**Exercise instructions**:
Produce an exact copy of all the records.
--- Start of Material ---
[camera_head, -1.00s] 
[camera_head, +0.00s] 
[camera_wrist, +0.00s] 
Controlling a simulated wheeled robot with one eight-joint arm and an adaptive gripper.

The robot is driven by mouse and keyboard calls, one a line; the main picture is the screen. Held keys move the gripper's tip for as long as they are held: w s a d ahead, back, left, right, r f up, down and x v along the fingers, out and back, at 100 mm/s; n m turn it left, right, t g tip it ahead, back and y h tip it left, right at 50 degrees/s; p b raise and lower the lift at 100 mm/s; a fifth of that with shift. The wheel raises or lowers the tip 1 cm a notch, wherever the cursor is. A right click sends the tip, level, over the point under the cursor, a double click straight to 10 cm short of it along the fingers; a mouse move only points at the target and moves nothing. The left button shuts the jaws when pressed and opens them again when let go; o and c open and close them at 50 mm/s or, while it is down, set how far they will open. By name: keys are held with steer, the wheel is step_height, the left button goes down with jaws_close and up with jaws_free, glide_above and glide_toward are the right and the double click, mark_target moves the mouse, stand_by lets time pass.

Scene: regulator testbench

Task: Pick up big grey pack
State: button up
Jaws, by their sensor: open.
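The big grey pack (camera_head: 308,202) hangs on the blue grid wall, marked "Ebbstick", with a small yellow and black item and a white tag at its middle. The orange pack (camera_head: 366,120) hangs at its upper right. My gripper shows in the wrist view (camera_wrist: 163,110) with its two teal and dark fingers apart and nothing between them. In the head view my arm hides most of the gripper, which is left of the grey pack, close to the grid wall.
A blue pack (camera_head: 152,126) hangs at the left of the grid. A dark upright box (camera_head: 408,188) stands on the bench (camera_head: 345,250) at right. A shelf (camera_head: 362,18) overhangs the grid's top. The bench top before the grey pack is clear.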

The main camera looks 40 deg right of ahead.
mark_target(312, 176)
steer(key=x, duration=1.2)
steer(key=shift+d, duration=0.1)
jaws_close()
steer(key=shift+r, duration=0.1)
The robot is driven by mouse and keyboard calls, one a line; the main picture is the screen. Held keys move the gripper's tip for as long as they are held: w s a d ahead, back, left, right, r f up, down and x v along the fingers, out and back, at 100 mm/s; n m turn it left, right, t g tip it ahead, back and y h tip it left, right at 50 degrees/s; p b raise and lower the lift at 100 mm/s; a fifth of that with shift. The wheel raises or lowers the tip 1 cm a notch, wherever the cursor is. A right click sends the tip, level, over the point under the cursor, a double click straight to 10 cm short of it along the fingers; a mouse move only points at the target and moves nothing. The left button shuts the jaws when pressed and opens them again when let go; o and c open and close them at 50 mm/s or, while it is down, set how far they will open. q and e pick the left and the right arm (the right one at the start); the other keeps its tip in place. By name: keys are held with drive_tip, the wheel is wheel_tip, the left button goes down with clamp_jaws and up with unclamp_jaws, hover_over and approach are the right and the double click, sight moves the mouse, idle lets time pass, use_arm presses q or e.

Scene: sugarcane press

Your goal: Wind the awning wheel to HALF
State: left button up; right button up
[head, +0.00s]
--- End of Material ---
**Full output**:
[camera_head, -1.00s] 
[camera_head, +0.00s] 
[camera_wrist, +0.00s] 
Controlling a simulated wheeled robot with one eight-joint arm and an adaptive gripper.

The robot is driven by mouse and keyboard calls, one a line; the main picture is the screen. Held keys move the gripper's tip for as long as they are held: w s a d ahead, back, left, right, r f up, down and x v along the fingers, out and back, at 100 mm/s; n m turn it left, right, t g tip it ahead, back and y h tip it left, right at 50 degrees/s; p b raise and lower the lift at 100 mm/s; a fifth of that with shift. The wheel raises or lowers the tip 1 cm a notch, wherever the cursor is. A right click sends the tip, level, over the point under the cursor, a double click straight to 10 cm short of it along the fingers; a mouse move only points at the target and moves nothing. The left button shuts the jaws when pressed and opens them again when let go; o and c open and close them at 50 mm/s or, while it is down, set how far they will open. By name: keys are held with steer, the wheel is step_height, the left button goes down with jaws_close and up with jaws_free, glide_above and glide_toward are the right and the double click, mark_target moves the mouse, stand_by lets time pass.

Scene: regulator testbench

Task: Pick up big grey pack
State: button up
Jaws, by their sensor: open.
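The big grey pack (camera_head: 308,202) hangs on the blue grid wall, marked "Ebbstick", with a small yellow and black item and a white tag at its middle. The orange pack (camera_head: 366,120) hangs at its upper right. My gripper shows in the wrist view (camera_wrist: 163,110) with its two teal and dark fingers apart and nothing between them. In the head view my arm hides most of the gripper, which is left of the grey pack, close to the grid wall.
A blue pack (camera_head: 152,126) hangs at the left of the grid. A dark upright box (camera_head: 408,188) stands on the bench (camera_head: 345,250) at right. A shelf (camera_head: 362,18) overhangs the grid's top. The bench top before the grey pack is clear.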

The main camera looks 40 deg right of ahead.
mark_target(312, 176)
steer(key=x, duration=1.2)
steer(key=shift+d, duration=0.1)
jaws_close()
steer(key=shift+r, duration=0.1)
The robot is driven by mouse and keyboard calls, one a line; the main picture is the screen. Held keys move the gripper's tip for as long as they are held: w s a d ahead, back, left, right, r f up, down and x v along the fingers, out and back, at 100 mm/s; n m turn it left, right, t g tip it ahead, back and y h tip it left, right at 50 degrees/s; p b raise and lower the lift at 100 mm/s; a fifth of that with shift. The wheel raises or lowers the tip 1 cm a notch, wherever the cursor is. A right click sends the tip, level, over the point under the cursor, a double click straight to 10 cm short of it along the fingers; a mouse move only points at the target and moves nothing. The left button shuts the jaws when pressed and opens them again when let go; o and c open and close them at 50 mm/s or, while it is down, set how far they will open. q and e pick the left and the right arm (the right one at the start); the other keeps its tip in place. By name: keys are held with drive_tip, the wheel is wheel_tip, the left button goes down with clamp_jaws and up with unclamp_jaws, hover_over and approach are the right and the double click, sight moves the mouse, idle lets time pass, use_arm presses q or e.

Scene: sugarcane press

Your goal: Wind the awning wheel to HALF
State: left button up; right button up
[head, +0.00s]

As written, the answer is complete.